--- Exercise prompt ---
Nothing in the data should change when you return it, but leave the pictures out.

--- Dataset content ---
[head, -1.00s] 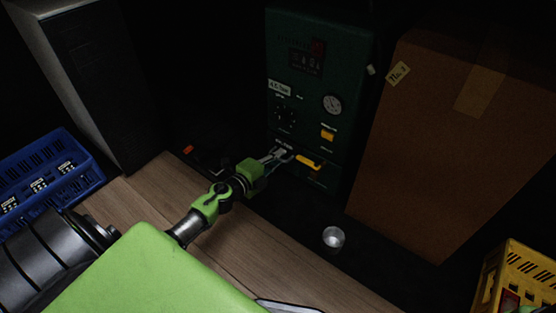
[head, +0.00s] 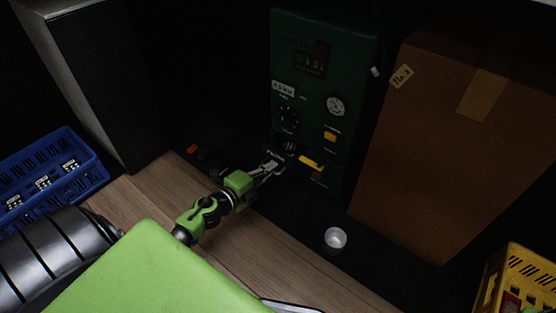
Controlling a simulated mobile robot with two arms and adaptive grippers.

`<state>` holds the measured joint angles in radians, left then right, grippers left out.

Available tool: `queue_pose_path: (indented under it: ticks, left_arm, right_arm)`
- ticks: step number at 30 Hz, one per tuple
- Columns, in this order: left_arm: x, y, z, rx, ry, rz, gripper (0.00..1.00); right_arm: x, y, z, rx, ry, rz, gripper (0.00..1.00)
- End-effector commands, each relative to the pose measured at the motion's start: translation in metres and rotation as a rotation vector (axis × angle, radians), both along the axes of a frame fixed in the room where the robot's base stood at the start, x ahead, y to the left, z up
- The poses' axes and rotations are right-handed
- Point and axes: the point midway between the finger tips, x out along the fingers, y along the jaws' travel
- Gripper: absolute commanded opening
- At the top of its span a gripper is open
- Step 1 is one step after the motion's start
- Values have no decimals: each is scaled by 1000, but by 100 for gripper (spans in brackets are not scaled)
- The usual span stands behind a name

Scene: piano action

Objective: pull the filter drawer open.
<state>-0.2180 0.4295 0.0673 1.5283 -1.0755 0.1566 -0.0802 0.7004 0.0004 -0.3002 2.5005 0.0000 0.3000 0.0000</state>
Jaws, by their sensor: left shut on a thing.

--- Reply to the task ---
[head, -1.00s] 
[head, +0.00s] 
Controlling a simulated mobile robot with two arms and adaptive grippers.

`<state>` holds the measured joint angles in radians, left then right, grippers left out.

Available tool: `queue_pose_path: (indented under it: ticks, left_arm, right_arm)`
- ticks: step number at 30 Hz, one per tuple
- Columns, in this order: left_arm: x, y, z, rx, ry, rz, gripper (0.00..1.00); right_arm: x, y, z, rx, ry, rz, gripper (0.00..1.00)
- End-effector commands, each relative to the pose measured at the motion's start: translation in metres and rotation as a rotation vector (axis × angle, radians), both along the axes of a frame fixed in the room where the robot's base stood at the start, x ahead, y to the left, z up
- The poses' axes and rotations are right-handed
- Point and axes: the point midway between the finger tips, x out along the fingers, y along the jaws' travel
- Gripper: absolute commanded opening
- At the top of its span a gripper is open
- Step 1 is one step after the motion's start
- Values have no decimals: each is scaled by 1000, but by 100 for gripper (spans in brackets are not scaled)
- The usual span stands behind a name

Scene: piano action

Objective: pull the filter drawer open.
<state>-0.2180 0.4295 0.0673 1.5283 -1.0755 0.1566 -0.0802 0.7004 0.0004 -0.3002 2.5005 0.0000 0.3000 0.0000</state>
Jaws, by their sensor: left shut on a thing.

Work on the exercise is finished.